We assume that Google does not have infinite resources(crawl budget), which is why it is essential to optimize our website so that google can detect, crawl and index as many pages as possible.

If you are an Entrepreneur, or a Marketing or Sales Director you know perfectly well that it is extremely important to be first on the SERP of Google (list of results when we perform a search).

Being first on search engines means greatly increasing the sales opportunities of your products and services and the visibility and notoriety of your Brand.

Crawling depth is a technicality that is part of a company’s SEO Strategy.

To achieve this important goal, our SEO Strategy must consider multiple factors:

Quality of content
SEO Positioning of Competitors
Keywords used by users to perform searches
Organization of new content on our site (Navigation Tree)
Presence of keywords in articles published on our site
Inserting internal links to the site to improve its navigability (Internal link building strategy)
Placement of content about us, on third-party sites, that contains a link back to our site(External link building strategy)

Crawler: what it is and how Web crawling works

Definition: Crawler: automatic software or script that systematically inspects the keywords, content type, and links of a Web site, returning the information to search engines.

A crawler-also known as a bot, automatic indexer, or spider-is used by search engines to gather all the information needed to automatically index pages from the Web.

In addition, crawlers also help validate HTML codes and verify hyperlinks on each page.

The first step a spider performs when it comes across your website is to look for a file called “robots.txt.”

This file is critically important, because it contains all the instructions for the bot: which parts of the website to index and which to ignore.

Google crawler: practical example

Take the Google search engine as an example: the bot analyzes each of the indexed pages in its database and retrieves those pages on Google’s servers.

The web crawler follows all hyperlinks in websites and also visits other websites.

When we ask the search engine, for example, for a “search engine optimization strategy,” we will have as a result all the web pages that contain the keyword typed.

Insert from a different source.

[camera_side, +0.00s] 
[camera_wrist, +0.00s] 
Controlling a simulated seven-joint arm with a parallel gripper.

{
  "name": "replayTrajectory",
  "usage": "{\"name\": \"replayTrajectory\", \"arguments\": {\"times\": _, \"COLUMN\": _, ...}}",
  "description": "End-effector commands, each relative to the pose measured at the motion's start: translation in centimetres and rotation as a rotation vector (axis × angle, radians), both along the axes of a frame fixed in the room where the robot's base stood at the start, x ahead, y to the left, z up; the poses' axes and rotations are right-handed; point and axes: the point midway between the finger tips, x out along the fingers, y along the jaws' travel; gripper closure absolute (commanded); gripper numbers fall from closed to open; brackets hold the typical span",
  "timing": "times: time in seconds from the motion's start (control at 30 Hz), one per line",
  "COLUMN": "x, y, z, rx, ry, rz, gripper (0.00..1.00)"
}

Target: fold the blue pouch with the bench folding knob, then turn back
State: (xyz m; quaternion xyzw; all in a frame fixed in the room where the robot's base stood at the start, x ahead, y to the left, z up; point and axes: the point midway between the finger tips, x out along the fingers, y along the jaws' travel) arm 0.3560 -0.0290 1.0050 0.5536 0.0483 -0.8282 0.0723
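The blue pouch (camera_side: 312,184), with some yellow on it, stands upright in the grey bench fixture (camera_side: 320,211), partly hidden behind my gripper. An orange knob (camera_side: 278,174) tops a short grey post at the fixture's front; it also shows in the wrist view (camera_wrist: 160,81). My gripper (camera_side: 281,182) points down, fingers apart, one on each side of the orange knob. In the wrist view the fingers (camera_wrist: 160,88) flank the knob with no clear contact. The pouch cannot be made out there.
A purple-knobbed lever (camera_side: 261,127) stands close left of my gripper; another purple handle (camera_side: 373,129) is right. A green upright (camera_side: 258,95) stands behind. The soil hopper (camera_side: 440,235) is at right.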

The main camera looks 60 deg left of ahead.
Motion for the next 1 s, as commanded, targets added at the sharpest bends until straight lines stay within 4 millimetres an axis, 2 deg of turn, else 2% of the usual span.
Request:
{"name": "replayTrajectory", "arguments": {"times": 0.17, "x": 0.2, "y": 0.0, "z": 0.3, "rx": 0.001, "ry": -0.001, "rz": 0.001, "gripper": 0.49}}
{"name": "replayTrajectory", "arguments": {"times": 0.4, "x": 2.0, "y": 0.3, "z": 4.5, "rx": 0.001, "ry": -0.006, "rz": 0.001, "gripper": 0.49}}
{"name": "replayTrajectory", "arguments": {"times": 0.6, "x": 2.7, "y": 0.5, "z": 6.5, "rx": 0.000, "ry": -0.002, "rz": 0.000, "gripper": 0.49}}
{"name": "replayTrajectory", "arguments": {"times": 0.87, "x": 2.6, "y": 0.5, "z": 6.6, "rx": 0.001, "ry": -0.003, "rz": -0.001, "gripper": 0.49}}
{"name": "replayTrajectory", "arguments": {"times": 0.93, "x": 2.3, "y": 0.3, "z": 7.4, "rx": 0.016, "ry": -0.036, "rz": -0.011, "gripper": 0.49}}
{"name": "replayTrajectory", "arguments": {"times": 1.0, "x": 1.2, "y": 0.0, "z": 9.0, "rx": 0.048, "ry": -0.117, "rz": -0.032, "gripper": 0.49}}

Automatic indexers are programmed to constantly scan the Web so that the results generated are always up-to-date.

Web crawling: how it works

When we talk about web crawling (from English = web crawling), we mean that process put in place by all search engines, to gather information from the pages of each website.

The crawlers need to know, first of all, that your website exists so that they can come by to take a look. Therefore, an entry point is needed to perform the crawl.

If you have recently created the site, we recommend that you apply to Google for relevant indexing.

If you have built your site in WordPress, we recommend that you install the Yoast SEO Premium Plugin and, via Google Search Console, notify Google of your sitemaps.

Once a crawler lands on your website, it begins mapping all its elements-from content to inbound and outbound links, and so on.

Let’s say that, eventually, everything on the Web will be found and “spidered.”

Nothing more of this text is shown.